Die ersten Minuten nach der Pause schließen dort an, wo die erste Halbzeit geendet hat: Leverkusen im Vorwärtsgang, die Heimkurve mit Spruchbändern („Ruhe in Frieden, Stroi – forever OFC“), der Gästeblock mit lautem „Voooorwärts Schalke, kämpfen und siegen“ und „Steht auf, wenn Ihr Schalker seid“. Doch dann marschiert Bastian Oczipka unbedrängt über das halbe Feld und bedient Raman, der Hradecky verlädt und den Ball ins Netz bugsiert (50.) – der Torschrei der Schalkefans erstickt jedoch nach wenigen Sekunden, denn die Fahne des Linienrichters ist oben.

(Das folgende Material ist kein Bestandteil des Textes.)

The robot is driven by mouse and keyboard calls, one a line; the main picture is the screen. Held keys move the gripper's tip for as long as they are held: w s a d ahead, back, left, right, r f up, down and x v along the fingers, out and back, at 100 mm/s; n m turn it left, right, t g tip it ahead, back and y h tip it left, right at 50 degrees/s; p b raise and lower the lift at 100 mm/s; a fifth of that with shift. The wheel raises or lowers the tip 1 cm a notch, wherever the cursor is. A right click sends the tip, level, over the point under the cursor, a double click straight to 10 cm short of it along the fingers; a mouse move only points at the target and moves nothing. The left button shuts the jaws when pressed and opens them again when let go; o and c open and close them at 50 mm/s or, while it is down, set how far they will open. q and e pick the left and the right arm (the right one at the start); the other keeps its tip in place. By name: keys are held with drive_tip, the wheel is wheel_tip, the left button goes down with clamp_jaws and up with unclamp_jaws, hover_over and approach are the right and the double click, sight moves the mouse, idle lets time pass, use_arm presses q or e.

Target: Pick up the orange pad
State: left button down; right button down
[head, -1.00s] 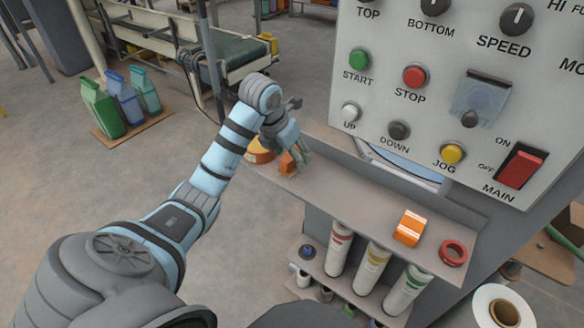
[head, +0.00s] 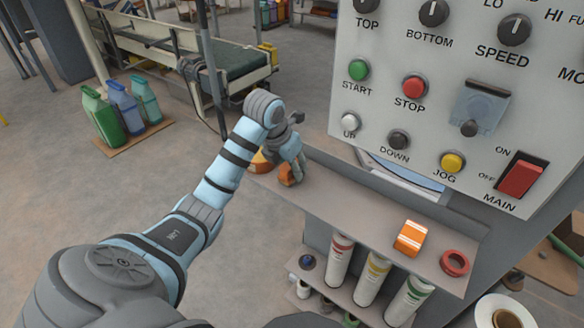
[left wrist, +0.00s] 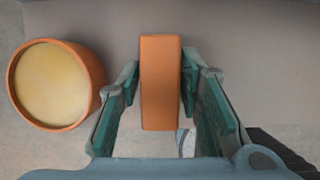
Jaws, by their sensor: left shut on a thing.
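The orange pad (head: 286,175) is a plain orange block near the left end of the grey shelf (head: 350,205). My left gripper (head: 295,168) is at it, coming from above, and partly hides it in the head view. In the left wrist view the orange pad (left wrist: 161,85) stands between the two green-lined fingers of my left gripper (left wrist: 161,80), which are shut on it. Whether its underside still touches the shelf cannot be told. My right gripper is not in view.
A round orange tub with a yellowish top (left wrist: 58,84) is close left of the pad. A white-striped orange block (head: 411,238) and a red ring (head: 454,263) lie farther right on the shelf. The control panel (head: 440,110) rises behind the shelf.

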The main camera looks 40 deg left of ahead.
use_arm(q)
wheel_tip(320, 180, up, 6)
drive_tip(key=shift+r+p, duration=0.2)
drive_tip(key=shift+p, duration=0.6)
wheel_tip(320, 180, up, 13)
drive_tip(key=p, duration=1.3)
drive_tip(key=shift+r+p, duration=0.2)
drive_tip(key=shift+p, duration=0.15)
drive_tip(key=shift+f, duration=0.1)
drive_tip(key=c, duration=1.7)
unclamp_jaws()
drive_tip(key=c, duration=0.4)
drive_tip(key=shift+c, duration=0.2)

Abseits?!?

Abseits, befindet auch der Videoschiedsrichter, Wasser auf die Mühlen aller Schalker Verschwörungstheoretiker, dass „der verdammte Kölner Keller“ nie, nie, nie für Schalke eingreift. „Ihr macht uns‘ren Sport kaputt, ihr Wixxer“ macht deutlich, was die Fans vom VAR halten. Die Betrachtung der Zeitlupe zeigt allerdings, dass Raman wirklich knapp im Abseits steht.

Schiedsrichter Harm Osmers zieht sich kurz darauf erneut den Unmut des Schalker Anhangs zu, als er eine gelbe Karte gegen Raman zückt, weil Bellarabi im Laufduell mit dem Belgier zu Fall gekommen ist. Bellarabi wird liebevoll und mit einer kleinen Anleihe auf dem Bauernhof aufgefordert, sich zu erheben. Einhelliger Tenor im Gästeblock: Die Pillen fallen viel zu schnell! Auch diese Entscheidung entpuppt sich aber ohne blaue Brille als durchaus vertretbar.

Schalke ist jetzt deutlich präsenter als im ersten Durchgang, doch Raman, Harit und Burgstaller bringen die Kugel nicht über die Linie. Der Gästeblock unterstützt den neuen Schwung mit „Wir komm‘ vom Berger Feld“ und „Schalke, ich bin für dich geboren“ und spendet tosenden Applaus, als David Wagner in der 70. Minute Ahmed Kutucu für Burgstaller einwechselt.

Schalker Schlussspurt wird nicht belohnt

Das Spiel wogt nun hin und her, ohne dass ein Team wirklich zwingende Chancen herausspielen kann. Für einiges Haareraufen bei den Schalkefans sorgen die Gewalt-Abschläge von Alexander Nübel, die nicht selten ohne Freund- und Feindberührung direkt bei Hradecky ankommen.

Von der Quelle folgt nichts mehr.